Another alternative (if you want to write a multi-threaded runtime that allows its clients to request a fork) is to implement your own memory allocation routines that use robust mutexes, along with appropriate cleanup routines for the EOWNERDEAD case.
hm, if in posix systems a thread inherit "The entire virtual address space of the parent is replicated in the child" that means actually that context switch between threads among one process is not that costly (TLB cache stays intact for example). Am i right?
It is surely faster than windows. But I don't think the TLB stays intact: You have to redo all page tables etc.., as every memory write will cause a copy on-write (if one process writes to memory, it gets a copy of the memory and the other process never sees the write)
Instead of having to deal with the duality of threads and processes they they opted to implement threading using light weight processes that share the parents data and bss segments. This is only turned on if you pass the RFMEM fag to rfork(), otherwise it behaves the same as unix fork and gives the child a copy of those segments.
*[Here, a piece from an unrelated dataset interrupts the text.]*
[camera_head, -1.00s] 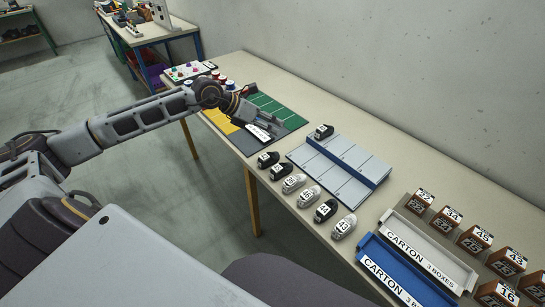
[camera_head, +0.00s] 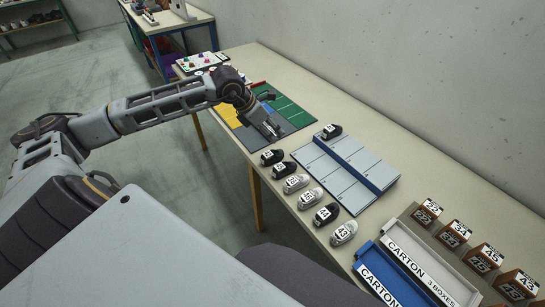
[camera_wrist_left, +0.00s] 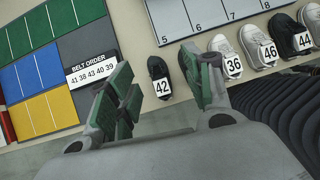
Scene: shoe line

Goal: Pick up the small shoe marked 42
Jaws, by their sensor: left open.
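The shoe marked 42 is small and dark with a white label. In the left wrist view the shoe (camera_wrist_left: 158,78) shows in the gap between my two fingers, at the left end of the shoe row. In the head view the shoe (camera_head: 271,157) is the farthest of the row, near the table's front edge. My left gripper (camera_head: 272,131) is open and empty, just beyond the shoe and apart from it. Its green-padded fingers (camera_wrist_left: 160,95) fill the middle of the left wrist view. The right gripper is not in view.
A second dark shoe (camera_head: 286,169) lies close beside 42, partly hidden by a finger in the wrist view. Several more shoes follow. A grey numbered board (camera_head: 340,165) lies behind the row. A coloured mat (camera_head: 295,112) lies beyond.
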This simplifies the system design as you only deal with processes which is arguably a more correct and simplified approach (I mean the OS only has 30 something syscalls). The api is implemented via a CSP library simply called thread. You replace main() with threadmain() and the thread api gives you all the concurrency tools. Or you can create your own threading library yourself if you so choose to.
If you are familiar with Go's CSP concurrency then you can thank plan 9's thread as Rob Pike, Ken Thompson and Russ Cox came from Bell Labs and built plan 9. And those ideas were born in Alef and Newsqueak.